Saturday, August 30, 2008

Also: sixty pages shy of the midway point of Against the Day. Pynchon still rules. Totally know the feeling. Recently occurred to me that the book is as much of a genre mash-up as any other bon cha of a book you'll read any time soon, and became instantly further delighted. That is all.
"...she's wearing knee-high pink boots..."

Right--snuck in there, but there all the same. Of course, so is the following quote, which is setting off a detonating desire inside my brain to read this book right now, so I guess it's all good:

"I was so tired of being asked, 'Is this you?', 'Is this you?'" she says, "that I chose to write Clara. She's a 19th-century, dead, German - no one's going to think that's me - and yes," she rolls her eyes, "they did." Now she has written a memoir called This Is Not About Me. The title might be slightly arch, but when, in the final pages, the words are uttered, they act like a literary trip-wire, detonating repercussions through her story.


(Also.)
Just sayin'.

Sunday, August 24, 2008

It was the U.S.A., after all, and fear was in the air.

- from Against the Day, Thomas Pynchon
JANICE Galloway is wearing a high-cinched 1950s floral dress and black stilettos, with lace gloves, which she takes off before she begins to read.


It's official: Janice Galloway wears clothing.

Saturday, August 23, 2008

Here's another profile of Janice Galloway and her upcoming memoir This is Not About Me, which I'm also bookmarking for later reading, likely in spite of rather than due to the following sentence, right up there at the beginning of paragraph two:

We are in a Glasgow café, and Janice Galloway is in killer boots.


Not that I have anything against a gal wearing killer boots, mind you. I mean, really. But.

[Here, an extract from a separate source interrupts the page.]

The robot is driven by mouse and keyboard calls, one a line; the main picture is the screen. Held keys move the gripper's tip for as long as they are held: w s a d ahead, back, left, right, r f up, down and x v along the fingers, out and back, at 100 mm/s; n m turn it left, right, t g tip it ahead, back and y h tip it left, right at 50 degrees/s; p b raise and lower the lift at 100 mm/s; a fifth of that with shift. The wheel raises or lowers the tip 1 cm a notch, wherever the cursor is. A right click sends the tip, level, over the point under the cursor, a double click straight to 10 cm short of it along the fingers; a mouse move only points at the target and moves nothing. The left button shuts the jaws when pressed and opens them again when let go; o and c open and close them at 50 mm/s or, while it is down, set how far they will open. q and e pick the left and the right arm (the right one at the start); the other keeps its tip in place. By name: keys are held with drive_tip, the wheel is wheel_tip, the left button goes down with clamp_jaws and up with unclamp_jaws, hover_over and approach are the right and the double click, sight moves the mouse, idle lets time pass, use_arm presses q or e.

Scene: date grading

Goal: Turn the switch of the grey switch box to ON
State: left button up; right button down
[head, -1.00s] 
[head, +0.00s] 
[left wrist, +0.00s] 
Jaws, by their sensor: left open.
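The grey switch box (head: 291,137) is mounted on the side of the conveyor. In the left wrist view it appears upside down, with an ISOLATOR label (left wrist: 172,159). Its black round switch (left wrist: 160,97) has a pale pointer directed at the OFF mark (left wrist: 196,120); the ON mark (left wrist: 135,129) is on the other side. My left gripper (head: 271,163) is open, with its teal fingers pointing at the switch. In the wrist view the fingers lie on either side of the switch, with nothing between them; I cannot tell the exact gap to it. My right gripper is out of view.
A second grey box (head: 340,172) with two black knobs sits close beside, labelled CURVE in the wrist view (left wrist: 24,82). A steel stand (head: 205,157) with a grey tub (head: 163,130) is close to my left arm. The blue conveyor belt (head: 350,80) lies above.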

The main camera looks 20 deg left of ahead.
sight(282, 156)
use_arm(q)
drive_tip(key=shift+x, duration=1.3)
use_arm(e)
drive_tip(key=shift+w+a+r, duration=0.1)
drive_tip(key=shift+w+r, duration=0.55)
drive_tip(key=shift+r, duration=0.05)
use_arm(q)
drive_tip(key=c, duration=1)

(I'm not sure what the U.S. publication plans are but I think it might not matter since I'll probably wind up importing the book long before it reaches these shores, unless of course I'm still reading Against the Day around that point, which is of course entirely likely.)

Friday, August 22, 2008

A lengthy profile of Janice Galloway and her upcoming memoir This is Not About Me that I'm bookmarking for later reading based solely on the closing paragraph:

Two women. They're there on the cover of this book. One who asked too much from life, another who asked too little. In the middle, a young girl, growing up. Growing up to be a writer who would write the best, one of the most moving, yet completely unsentimental, accounts of growing up that you will ever read.
"Intel cuts electric cords with wireless power system."

Meanwhile, in Against the Day...

Up in his penthouse suite, Scarsdale had moved on to the business at hand. "Back in the spring, Dr. Tesla was able to achieve readings on his transformer of up to a million volts. It does not take a prophet to see where this is headed. He is already talking in private about something he calls a 'World-System,' for producing huge amounts of electrical power that anyone can tap in to for free, anywhere in the world, because it uses the planet as an element in a gigantic resonant circuit. He is naïve enough to think he can get financing for this, from Pierpoint, or me, or one or two others. It has escaped his mighty intellect that no one can make any money off an invention like that. To put up money for research into a system of free power would be to throw it away, and violate--hell, betray--the essence of everything modern history is supposed to be....

"If such a thing is ever produced...it will mean the end of the world, not just 'as we know it' but as anyone knows it. It is a weapon, Professor, surely you see that--the most terrible weapon the world has seen, designed to destroy not armies or matériel, but the very nature of exchange, our Economy's long struggle to evolve up out of the fish-market anarchy of all battling all to the rational systems of control whose blessings we enjoy at present."

- from Against the Day, Thomas Pynchon
Two questions I keep batting around in my head about Against the Day:

  1. The title. What's up with that?

  2. Is this book better than Infinite Jest?


(The third question, were I to have one, being, "Will I ever finish?", being not altogether worth asking, at least, right now.)

The first question, I didn't consciously realize I was asking it until I hit this line, tonight:

Even without theatrical shoes on, Erlys was taller than Luca Zombini, and kept her fair hair in a Psyche knot, out of which the less governable tresses continued, with the day, to escape.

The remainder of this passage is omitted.